• What you are asked to do:
Print each line exactly as it is given.

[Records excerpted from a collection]
● ● ● ● ● ● ●

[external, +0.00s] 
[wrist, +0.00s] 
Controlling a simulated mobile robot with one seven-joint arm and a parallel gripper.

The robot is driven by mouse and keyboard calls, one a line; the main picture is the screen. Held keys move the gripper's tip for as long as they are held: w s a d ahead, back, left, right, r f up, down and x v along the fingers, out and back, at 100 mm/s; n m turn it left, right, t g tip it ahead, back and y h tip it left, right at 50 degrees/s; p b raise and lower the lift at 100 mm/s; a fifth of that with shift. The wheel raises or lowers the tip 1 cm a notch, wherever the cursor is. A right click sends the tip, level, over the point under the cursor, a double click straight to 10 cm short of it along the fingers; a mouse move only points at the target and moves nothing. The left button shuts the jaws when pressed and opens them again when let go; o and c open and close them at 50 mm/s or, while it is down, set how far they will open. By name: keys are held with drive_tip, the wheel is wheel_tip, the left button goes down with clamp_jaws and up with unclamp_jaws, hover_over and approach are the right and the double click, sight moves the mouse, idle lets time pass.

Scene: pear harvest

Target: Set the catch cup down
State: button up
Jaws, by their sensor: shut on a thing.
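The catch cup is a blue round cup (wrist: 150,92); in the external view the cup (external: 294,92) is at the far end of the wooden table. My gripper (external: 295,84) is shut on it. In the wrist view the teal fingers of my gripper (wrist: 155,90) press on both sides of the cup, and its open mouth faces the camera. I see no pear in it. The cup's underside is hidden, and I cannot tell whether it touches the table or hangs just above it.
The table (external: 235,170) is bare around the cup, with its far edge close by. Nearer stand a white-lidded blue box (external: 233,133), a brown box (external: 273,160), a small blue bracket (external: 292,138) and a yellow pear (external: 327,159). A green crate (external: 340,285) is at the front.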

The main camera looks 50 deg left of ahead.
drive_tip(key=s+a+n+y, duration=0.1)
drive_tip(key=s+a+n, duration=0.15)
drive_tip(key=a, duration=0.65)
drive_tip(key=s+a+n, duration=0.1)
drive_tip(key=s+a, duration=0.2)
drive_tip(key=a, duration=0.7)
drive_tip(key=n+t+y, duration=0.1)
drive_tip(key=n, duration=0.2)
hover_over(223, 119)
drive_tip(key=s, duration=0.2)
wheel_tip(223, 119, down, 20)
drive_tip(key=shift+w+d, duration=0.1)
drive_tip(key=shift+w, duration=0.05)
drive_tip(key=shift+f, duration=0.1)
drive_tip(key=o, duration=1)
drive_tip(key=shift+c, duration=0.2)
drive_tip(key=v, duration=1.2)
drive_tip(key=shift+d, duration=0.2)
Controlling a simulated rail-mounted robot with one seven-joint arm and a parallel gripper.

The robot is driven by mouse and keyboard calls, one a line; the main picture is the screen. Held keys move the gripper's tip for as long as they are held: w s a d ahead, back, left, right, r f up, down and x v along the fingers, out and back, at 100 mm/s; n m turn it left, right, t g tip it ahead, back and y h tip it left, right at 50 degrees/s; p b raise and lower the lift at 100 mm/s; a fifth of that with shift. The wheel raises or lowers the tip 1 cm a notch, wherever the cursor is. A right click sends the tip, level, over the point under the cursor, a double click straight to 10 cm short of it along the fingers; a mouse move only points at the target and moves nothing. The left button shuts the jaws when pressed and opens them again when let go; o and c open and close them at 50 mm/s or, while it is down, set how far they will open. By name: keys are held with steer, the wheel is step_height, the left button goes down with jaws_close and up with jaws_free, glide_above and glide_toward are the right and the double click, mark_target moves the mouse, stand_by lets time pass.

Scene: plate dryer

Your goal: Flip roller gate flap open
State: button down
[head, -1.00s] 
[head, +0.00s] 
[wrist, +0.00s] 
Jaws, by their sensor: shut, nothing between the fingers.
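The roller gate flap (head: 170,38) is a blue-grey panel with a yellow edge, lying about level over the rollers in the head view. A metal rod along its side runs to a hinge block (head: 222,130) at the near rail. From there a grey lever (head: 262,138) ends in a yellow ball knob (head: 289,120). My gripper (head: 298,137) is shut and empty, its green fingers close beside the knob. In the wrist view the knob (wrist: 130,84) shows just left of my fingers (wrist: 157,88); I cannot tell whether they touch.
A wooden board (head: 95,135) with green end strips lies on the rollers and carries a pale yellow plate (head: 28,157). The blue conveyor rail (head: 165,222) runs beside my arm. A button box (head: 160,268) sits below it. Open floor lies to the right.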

● ● ● ● ● ● ●

• Written answer:
[external, +0.00s] 
[wrist, +0.00s] 
Controlling a simulated mobile robot with one seven-joint arm and a parallel gripper.

The robot is driven by mouse and keyboard calls, one a line; the main picture is the screen. Held keys move the gripper's tip for as long as they are held: w s a d ahead, back, left, right, r f up, down and x v along the fingers, out and back, at 100 mm/s; n m turn it left, right, t g tip it ahead, back and y h tip it left, right at 50 degrees/s; p b raise and lower the lift at 100 mm/s; a fifth of that with shift. The wheel raises or lowers the tip 1 cm a notch, wherever the cursor is. A right click sends the tip, level, over the point under the cursor, a double click straight to 10 cm short of it along the fingers; a mouse move only points at the target and moves nothing. The left button shuts the jaws when pressed and opens them again when let go; o and c open and close them at 50 mm/s or, while it is down, set how far they will open. By name: keys are held with drive_tip, the wheel is wheel_tip, the left button goes down with clamp_jaws and up with unclamp_jaws, hover_over and approach are the right and the double click, sight moves the mouse, idle lets time pass.

Scene: pear harvest

Target: Set the catch cup down
State: button up
Jaws, by their sensor: shut on a thing.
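The catch cup is a blue round cup (wrist: 150,92); in the external view the cup (external: 294,92) is at the far end of the wooden table. My gripper (external: 295,84) is shut on it. In the wrist view the teal fingers of my gripper (wrist: 155,90) press on both sides of the cup, and its open mouth faces the camera. I see no pear in it. The cup's underside is hidden, and I cannot tell whether it touches the table or hangs just above it.
The table (external: 235,170) is bare around the cup, with its far edge close by. Nearer stand a white-lidded blue box (external: 233,133), a brown box (external: 273,160), a small blue bracket (external: 292,138) and a yellow pear (external: 327,159). A green crate (external: 340,285) is at the front.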

The main camera looks 50 deg left of ahead.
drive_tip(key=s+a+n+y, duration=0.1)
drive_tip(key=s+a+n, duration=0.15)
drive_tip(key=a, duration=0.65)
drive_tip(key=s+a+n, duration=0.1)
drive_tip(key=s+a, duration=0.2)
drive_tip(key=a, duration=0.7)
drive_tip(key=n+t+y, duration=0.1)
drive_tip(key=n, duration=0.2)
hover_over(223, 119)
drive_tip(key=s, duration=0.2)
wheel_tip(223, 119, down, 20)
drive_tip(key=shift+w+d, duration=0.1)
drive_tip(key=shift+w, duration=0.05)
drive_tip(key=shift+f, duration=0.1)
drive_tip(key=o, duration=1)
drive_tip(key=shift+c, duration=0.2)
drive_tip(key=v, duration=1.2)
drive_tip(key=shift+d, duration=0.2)
Controlling a simulated rail-mounted robot with one seven-joint arm and a parallel gripper.

The robot is driven by mouse and keyboard calls, one a line; the main picture is the screen. Held keys move the gripper's tip for as long as they are held: w s a d ahead, back, left, right, r f up, down and x v along the fingers, out and back, at 100 mm/s; n m turn it left, right, t g tip it ahead, back and y h tip it left, right at 50 degrees/s; p b raise and lower the lift at 100 mm/s; a fifth of that with shift. The wheel raises or lowers the tip 1 cm a notch, wherever the cursor is. A right click sends the tip, level, over the point under the cursor, a double click straight to 10 cm short of it along the fingers; a mouse move only points at the target and moves nothing. The left button shuts the jaws when pressed and opens them again when let go; o and c open and close them at 50 mm/s or, while it is down, set how far they will open. By name: keys are held with steer, the wheel is step_height, the left button goes down with jaws_close and up with jaws_free, glide_above and glide_toward are the right and the double click, mark_target moves the mouse, stand_by lets time pass.

Scene: plate dryer

Your goal: Flip roller gate flap open
State: button down
[head, -1.00s] 
[head, +0.00s] 
[wrist, +0.00s] 
Jaws, by their sensor: shut, nothing between the fingers.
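The roller gate flap (head: 170,38) is a blue-grey panel with a yellow edge, lying about level over the rollers in the head view. A metal rod along its side runs to a hinge block (head: 222,130) at the near rail. From there a grey lever (head: 262,138) ends in a yellow ball knob (head: 289,120). My gripper (head: 298,137) is shut and empty, its green fingers close beside the knob. In the wrist view the knob (wrist: 130,84) shows just left of my fingers (wrist: 157,88); I cannot tell whether they touch.
A wooden board (head: 95,135) with green end strips lies on the rollers and carries a pale yellow plate (head: 28,157). The blue conveyor rail (head: 165,222) runs beside my arm. A button box (head: 160,268) sits below it. Open floor lies to the right.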

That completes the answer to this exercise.